VW CEO Chairman Said to Be Investigated for Share Manipulation

VW CEO, Chairman Said to Be Investigated for Share Manipulation

CEO Matthias Mueller and Chairman Hans Dieter Poetsch -- along with former CEO Martin Winterkorn -- are being investigated by Stuttgart prosecutors over whether they were too slow in telling Porsche SE shareholders about VW’s emissions cheating.

Volkswagen AG’s top two managers are being probed over allegations of market manipulation, deepening the carmaker’s legal woes in connection with the diesel scandal.

CEO Matthias Mueller and Chairman Hans Dieter Poetsch -- along with former CEO Martin Winterkorn -- are being investigated by Stuttgart prosecutors over whether they were too slow in telling Porsche SE shareholders about VW’s emissions cheating, said a person familiar with the matter, who asked not to be identified.

Porsche owns the majority of VW’s voting stock, and the men at the time had dual roles at the holding company and Volkswagen.

Poetsch, Winterkorn and another executive at the automaker are already being investigated in a separate German probe over possible manipulation of VW stock linked to the crisis. VW is facing a barrage of investigations, damage claims and customer complaints around the world after admitting in September 2015 that it rigged 11 million diesel vehicles to cheat on emissions tests. The scandal has cost it 22.6 billion euros (US$24.6 billion) in fines and other expenses so far, and the final tally remains unclear.

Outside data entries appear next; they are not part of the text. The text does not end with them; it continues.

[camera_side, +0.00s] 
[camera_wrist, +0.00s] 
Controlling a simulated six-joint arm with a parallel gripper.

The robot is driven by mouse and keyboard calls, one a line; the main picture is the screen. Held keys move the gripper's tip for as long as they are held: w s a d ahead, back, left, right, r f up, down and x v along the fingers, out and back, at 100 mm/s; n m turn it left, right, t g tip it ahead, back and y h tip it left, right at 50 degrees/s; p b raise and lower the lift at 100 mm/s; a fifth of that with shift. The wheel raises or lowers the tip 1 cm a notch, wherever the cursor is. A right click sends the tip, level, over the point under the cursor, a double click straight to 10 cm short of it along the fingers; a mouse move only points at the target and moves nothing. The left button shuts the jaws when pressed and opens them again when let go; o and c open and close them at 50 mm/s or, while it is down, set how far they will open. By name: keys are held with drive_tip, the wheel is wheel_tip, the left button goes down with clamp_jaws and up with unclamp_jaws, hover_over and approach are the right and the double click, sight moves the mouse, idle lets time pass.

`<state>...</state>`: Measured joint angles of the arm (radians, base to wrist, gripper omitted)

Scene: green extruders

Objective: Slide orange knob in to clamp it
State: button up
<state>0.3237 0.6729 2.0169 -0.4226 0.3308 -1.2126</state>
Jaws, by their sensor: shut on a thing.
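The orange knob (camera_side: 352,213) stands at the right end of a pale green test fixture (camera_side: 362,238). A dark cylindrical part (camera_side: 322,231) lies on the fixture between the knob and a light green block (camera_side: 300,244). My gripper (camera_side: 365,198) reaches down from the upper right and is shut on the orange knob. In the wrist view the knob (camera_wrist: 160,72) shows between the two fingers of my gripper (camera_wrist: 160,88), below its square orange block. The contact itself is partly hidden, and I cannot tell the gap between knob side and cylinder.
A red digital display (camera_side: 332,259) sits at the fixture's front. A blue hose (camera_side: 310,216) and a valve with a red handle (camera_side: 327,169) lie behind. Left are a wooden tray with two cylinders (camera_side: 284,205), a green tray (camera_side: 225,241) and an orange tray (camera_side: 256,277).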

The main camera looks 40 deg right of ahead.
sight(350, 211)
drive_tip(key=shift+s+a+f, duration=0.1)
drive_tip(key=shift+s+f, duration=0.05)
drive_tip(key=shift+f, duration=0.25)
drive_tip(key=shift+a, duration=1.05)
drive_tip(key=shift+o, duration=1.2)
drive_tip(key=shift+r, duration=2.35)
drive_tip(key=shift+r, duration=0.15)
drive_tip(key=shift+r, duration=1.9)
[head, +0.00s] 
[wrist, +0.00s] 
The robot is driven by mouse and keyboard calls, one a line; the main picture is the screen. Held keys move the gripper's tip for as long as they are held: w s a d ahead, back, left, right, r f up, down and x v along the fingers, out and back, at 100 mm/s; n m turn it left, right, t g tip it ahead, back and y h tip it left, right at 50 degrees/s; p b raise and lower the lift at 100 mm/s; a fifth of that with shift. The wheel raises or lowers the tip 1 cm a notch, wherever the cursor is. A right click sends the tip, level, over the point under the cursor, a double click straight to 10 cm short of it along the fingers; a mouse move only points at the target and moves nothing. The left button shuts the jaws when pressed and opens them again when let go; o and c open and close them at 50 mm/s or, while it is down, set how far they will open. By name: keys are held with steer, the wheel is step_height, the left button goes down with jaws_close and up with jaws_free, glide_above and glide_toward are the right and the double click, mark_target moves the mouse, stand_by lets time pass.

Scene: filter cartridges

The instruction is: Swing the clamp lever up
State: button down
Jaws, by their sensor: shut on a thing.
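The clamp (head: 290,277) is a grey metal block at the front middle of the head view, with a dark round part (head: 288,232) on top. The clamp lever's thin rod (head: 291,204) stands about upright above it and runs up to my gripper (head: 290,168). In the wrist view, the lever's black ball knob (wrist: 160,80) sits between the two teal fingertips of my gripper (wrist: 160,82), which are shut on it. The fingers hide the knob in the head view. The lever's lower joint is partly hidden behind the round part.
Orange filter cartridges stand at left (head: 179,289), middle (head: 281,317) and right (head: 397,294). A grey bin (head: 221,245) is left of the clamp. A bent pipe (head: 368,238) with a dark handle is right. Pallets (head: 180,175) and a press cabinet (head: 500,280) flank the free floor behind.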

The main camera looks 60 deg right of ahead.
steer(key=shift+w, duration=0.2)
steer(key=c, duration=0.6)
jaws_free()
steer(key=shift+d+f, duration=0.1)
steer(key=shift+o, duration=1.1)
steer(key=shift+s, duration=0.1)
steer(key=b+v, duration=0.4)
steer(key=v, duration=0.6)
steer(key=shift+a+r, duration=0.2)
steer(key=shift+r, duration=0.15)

A VW spokesman declined to comment, while a Porsche SE representative said he had no information about the probe. A spokesman for Mueller said he was not aware of the investigation. Lawyers for Poetsch and Winterkorn didn’t immediately reply to e-mails seeking comment.

“We believe Porsche SE fulfilled its obligations to comply with capital market rules,” said Albrecht Bamler, a spokesman for the holding company.

The Stuttgart probe comes after a complaint last summer over the matter from German financial regulator Bafin.

The Stuttgart probe was first reported by German publication WirtschaftsWoche.